The Ministry of Finance and Development Planning had projected domestic revenue of US$201.66 million for the first quarter of FY2025. However, only US$183.81 million was collected, representing a shortfall of US$17.85 million, or 8.9 percent. The Ministry attributed the gap to delayed tax and non-tax revenue collections. Taxes on international trade, however, performed relatively well, with US$52.3 million collected against a target of US$53.28 million.
According to the LRA, year-to-date collections as of May 31, 2025, amounted to US$336 million, slightly above its projection of US$334 million. Yet, a broader projection of US$343 million still revealed a shortfall of US$6.8 million, underscoring inconsistencies in overall performance. The Bureau of State Enterprises (BSE) reported that out of 20 entities, only 11 submitted reports, and just four met the reporting timeline. The projected revenue from SOEs for the quarter was US$84.1 million, but actual revenue stood at just US$45.2 million.
Of the US$12.37 million expected in contributions from SOEs during the quarter, only five institutions contributed a total of US$8.49 million. These figures reflect deeply rooted structural problems in compliance and operational efficiency among public enterprises.

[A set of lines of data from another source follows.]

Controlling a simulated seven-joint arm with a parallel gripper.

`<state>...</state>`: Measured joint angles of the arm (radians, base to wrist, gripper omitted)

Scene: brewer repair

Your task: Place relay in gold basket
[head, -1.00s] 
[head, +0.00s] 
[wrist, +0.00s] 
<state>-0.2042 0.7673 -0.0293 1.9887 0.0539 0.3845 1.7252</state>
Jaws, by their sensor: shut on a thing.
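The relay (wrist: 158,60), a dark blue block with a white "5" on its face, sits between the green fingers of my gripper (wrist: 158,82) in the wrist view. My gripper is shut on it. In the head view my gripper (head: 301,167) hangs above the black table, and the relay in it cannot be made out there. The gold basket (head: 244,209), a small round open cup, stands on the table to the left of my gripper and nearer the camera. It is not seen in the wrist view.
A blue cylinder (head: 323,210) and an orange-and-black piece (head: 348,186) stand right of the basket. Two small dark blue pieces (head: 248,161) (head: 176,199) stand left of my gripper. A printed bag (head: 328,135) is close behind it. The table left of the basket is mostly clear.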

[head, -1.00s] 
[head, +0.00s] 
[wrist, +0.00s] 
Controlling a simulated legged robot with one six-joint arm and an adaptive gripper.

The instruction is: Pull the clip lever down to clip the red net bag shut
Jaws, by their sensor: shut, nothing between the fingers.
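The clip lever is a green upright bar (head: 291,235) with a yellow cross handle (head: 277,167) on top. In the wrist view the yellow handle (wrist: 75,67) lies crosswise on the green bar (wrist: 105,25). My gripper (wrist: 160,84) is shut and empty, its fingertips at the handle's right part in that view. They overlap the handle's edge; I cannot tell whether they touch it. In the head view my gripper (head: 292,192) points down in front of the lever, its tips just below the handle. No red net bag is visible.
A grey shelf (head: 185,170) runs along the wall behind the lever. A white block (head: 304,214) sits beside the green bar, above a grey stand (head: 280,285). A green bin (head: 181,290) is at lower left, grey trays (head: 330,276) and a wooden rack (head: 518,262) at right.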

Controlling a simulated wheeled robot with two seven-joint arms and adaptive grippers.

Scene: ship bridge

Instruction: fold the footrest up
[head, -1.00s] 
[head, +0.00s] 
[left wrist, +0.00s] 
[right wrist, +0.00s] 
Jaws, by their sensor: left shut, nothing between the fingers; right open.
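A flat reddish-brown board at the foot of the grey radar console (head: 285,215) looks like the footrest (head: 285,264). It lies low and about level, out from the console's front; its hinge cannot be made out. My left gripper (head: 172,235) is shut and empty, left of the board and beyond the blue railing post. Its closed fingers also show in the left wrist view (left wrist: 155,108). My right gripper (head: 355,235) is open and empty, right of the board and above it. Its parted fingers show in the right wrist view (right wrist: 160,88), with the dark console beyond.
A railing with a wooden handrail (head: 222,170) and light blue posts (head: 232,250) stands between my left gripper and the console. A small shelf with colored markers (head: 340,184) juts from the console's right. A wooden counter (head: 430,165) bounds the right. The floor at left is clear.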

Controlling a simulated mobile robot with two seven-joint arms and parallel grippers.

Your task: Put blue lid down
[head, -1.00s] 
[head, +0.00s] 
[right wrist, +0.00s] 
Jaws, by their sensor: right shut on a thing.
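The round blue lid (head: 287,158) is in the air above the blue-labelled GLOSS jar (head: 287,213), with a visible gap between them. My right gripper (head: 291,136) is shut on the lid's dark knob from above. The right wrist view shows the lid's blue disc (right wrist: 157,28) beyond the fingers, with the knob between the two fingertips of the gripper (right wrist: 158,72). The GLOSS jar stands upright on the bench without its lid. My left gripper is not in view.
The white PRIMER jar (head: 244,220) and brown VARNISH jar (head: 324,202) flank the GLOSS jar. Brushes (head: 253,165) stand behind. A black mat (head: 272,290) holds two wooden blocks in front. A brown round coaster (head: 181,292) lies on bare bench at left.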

The Ministry of Commerce reported it achieved 91.7 percent of its projected domestic revenue, collecting US$183.81 million against a US$201.66 million target. The LRA’s overall underperformance was attributed not only to external shortfalls but also to noncompliance from major entities, including Bea Mountain, which failed to pay road fund obligations. Other key challenges noted by the Committee include SOEs withholding salaries and wages, and failure to remit internally generated funds to the Consolidated Fund Account as required by law.
Additional observations include the refusal of key agencies such as the Judiciary to report revenue collected from fees to the LRA, with no income tax remitted. The Judiciary, along with entities like the Elections Commission, Ministry of Education, Ministry of Health, and the Ministry of Post and Telecommunications, was cited for noncompliance in submitting reports on internally generated revenues.
The National Road Fund was also flagged, with significant collections not being deposited into the required account, thereby violating the Public Financial Management (PFM) Law. Alarmingly, several agencies continue to ignore legislative hearings without any legitimate justification.
President Joseph Nyuma Boakai, who came to power promising responsible governance and financial discipline, must now confront a reality that contradicts his administration’s message. Two consecutive budget shortfalls, each arising barely months apart, are not simply accounting errors. They reflect systemic weaknesses in revenue mobilization, institutional noncompliance, and a fragile fiscal framework built on overly ambitious projections.
The House Committee on Ways, Means, Finance and Budget has attributed the current shortfall to a combination of factors, including underperformance by Bea Mountain and the chronic noncompliance by SOEs. These issues, however, are not new. SOEs have long functioned as financial black holes, generating little or no returns for the state while operating with limited transparency. That the same excuse was offered for the 2024 deficit signals a worrying trend, one that the administration appears either unwilling or unable to reverse.
To its credit, the Committee has recommended a meeting with President Boakai to address the disappointing revenue performance. But the timing of that conversation raises fundamental questions. Why wasn’t a more rigorous mechanism for compliance and revenue tracking in place at the beginning of FY2025? Why does the government continue to rely on unreliable institutions to drive budget projections, especially when historical data show chronic underperformance?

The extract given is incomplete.